* Begin *

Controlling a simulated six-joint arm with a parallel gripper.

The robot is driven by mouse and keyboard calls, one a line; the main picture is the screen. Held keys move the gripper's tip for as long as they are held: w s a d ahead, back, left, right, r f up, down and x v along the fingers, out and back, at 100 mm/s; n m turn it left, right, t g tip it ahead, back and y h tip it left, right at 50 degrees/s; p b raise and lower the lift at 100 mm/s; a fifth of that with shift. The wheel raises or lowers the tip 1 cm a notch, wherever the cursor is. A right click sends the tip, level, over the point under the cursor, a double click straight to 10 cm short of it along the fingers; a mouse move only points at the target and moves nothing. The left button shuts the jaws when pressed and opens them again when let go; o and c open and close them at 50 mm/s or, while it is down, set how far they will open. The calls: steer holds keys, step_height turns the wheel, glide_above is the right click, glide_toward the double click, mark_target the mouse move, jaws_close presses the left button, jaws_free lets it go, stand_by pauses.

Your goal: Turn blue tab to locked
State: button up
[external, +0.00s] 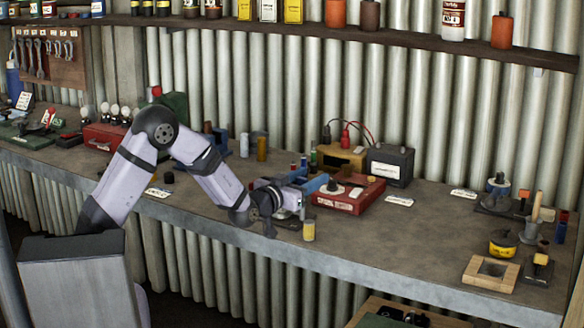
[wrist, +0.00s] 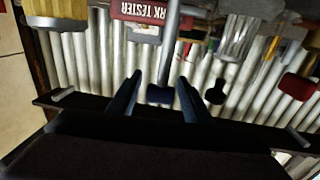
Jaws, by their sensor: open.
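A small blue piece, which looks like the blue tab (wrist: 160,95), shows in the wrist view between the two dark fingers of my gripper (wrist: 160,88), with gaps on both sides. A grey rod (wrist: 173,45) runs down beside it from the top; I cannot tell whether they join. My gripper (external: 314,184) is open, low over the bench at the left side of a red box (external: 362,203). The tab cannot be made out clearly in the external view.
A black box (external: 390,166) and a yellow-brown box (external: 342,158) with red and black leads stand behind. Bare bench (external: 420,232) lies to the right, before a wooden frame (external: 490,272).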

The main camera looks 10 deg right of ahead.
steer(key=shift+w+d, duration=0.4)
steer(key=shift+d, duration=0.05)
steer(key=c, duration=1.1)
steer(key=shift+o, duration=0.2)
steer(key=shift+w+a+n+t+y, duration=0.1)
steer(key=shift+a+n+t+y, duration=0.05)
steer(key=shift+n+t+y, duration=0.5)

* End *
* Begin *

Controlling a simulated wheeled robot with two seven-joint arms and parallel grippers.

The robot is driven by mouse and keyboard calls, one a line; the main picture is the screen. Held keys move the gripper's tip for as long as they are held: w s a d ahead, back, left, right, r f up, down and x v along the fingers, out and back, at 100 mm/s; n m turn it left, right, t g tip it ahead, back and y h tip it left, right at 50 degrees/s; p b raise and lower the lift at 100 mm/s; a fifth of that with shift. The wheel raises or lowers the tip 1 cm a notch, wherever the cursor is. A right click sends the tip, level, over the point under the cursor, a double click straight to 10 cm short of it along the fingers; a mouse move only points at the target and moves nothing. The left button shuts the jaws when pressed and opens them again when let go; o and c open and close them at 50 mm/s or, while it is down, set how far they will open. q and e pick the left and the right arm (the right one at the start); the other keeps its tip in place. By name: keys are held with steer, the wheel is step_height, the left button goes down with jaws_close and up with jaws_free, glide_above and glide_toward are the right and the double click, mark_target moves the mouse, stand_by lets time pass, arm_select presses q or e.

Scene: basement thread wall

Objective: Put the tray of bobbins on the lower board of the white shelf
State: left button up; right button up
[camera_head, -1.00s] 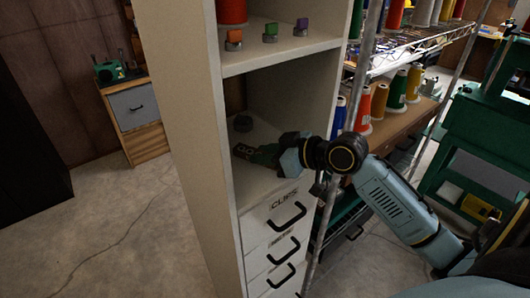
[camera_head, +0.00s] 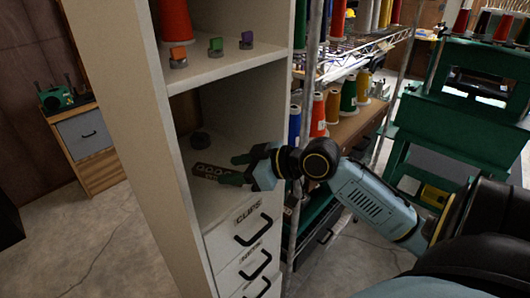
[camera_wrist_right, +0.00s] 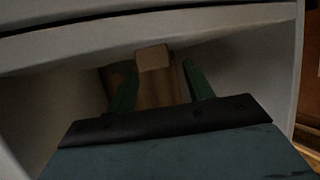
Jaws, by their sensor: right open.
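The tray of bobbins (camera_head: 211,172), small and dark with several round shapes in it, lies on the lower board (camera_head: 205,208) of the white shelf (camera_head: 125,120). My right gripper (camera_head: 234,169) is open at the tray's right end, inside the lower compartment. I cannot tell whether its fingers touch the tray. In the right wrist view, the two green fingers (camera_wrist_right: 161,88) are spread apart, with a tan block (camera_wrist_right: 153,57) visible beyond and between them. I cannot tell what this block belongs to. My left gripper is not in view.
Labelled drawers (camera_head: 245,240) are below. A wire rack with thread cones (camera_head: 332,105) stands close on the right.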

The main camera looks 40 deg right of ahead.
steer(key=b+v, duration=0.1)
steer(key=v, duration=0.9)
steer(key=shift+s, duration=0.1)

* End *

WHAT THE TASK REQUIRES =
Reply with the number of lines in the data that include the string "parallel" and nothing else.

TASK OUTPUT =
2